Sarah Hilary introduces NO OTHER DARKNESS
As part of a Q & A with Barry Forshaw, Sarah Hilary introduces the second novel in the Marnie Rome series, NO OTHER DARKNESS.
Posted on May 26, 2016 in Author Q&A
Tags: NO OTHER DARKNESS, SOMEONE ELSE'S SKIN, TASTES LIKE FEAR, sarah hilary
NO OTHER DARKNESS, Sarah Hilary
Barry Forshaw: ‘It’s the second appearance of Marnie Rome and it involves the case of two boys locked in a bunker and left to die. Once again there’s a canny juggling of Rome’s own personal vulnerabilities and elements of social commitment. So can we, without giving anything away, discuss what the theme is?’
Sarah Hilary: I suppose, in the broadest sense, it’s about families and what happens when family life breaks down. In one sense it’s also about mental health, and what happens to us when we lose our own identity, our personality and ourselves to mental illness and how we can ever come back from that. It’s about the idea, which haunts me even now, of what we do when we are that other person, when we are lost to mental illness. Then with the ‘cure’, with the recovery of our sanity, we feel the pain of the things that we did when we were so ill. By becoming better you’re actually, for the first time, becoming acutely aware of the pain you’ve caused and feeling those feelings for the first time; so grief, remorse, horribly powerful feelings which are held at bay when you’re ill. Now, when ‘healthy’, you are subjected to great waves of that sort of emotion.
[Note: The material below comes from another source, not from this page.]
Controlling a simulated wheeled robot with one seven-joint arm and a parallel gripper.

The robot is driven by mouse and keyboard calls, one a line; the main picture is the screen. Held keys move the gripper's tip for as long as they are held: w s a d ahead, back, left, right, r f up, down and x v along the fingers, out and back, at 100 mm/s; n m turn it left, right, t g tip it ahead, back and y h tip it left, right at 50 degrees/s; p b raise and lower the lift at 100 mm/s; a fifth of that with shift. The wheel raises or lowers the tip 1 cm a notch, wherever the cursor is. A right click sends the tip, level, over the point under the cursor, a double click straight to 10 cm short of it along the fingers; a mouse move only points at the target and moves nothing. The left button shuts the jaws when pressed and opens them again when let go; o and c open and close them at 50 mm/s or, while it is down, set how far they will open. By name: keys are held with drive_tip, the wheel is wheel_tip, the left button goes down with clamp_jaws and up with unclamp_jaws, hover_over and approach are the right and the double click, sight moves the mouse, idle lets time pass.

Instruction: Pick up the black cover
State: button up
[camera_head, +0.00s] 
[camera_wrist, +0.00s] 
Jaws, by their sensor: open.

In a way, it’s also about the nuclear family; it’s about a family that have fostered a boy who is a very angry 14-year-old boy as is, of course, Marnie’s foster brother. At the age of 14 he murdered her parents, so she has every reason to be afraid of 14-year-old teenage boys, especially angry 14-year-old teenage boys. It’s about the ways in which a family try to stay together and try to stay safe and the boundary between safety and freedom. I became quite fascinated and horrified by these people who call themselves ‘preppers’, they are in the UK but they’re mainly in America. There’s this idea that after the world as we know it has come to an end, in this post-apocalyptic scenario, we can carry on if we go to our bunkers, or we shoot our neighbours in case they come and get our food. We have taught our children to shoot our neighbours so we shall survive at all costs and I found that absolutely terrifying. So there was an element of that in it as well.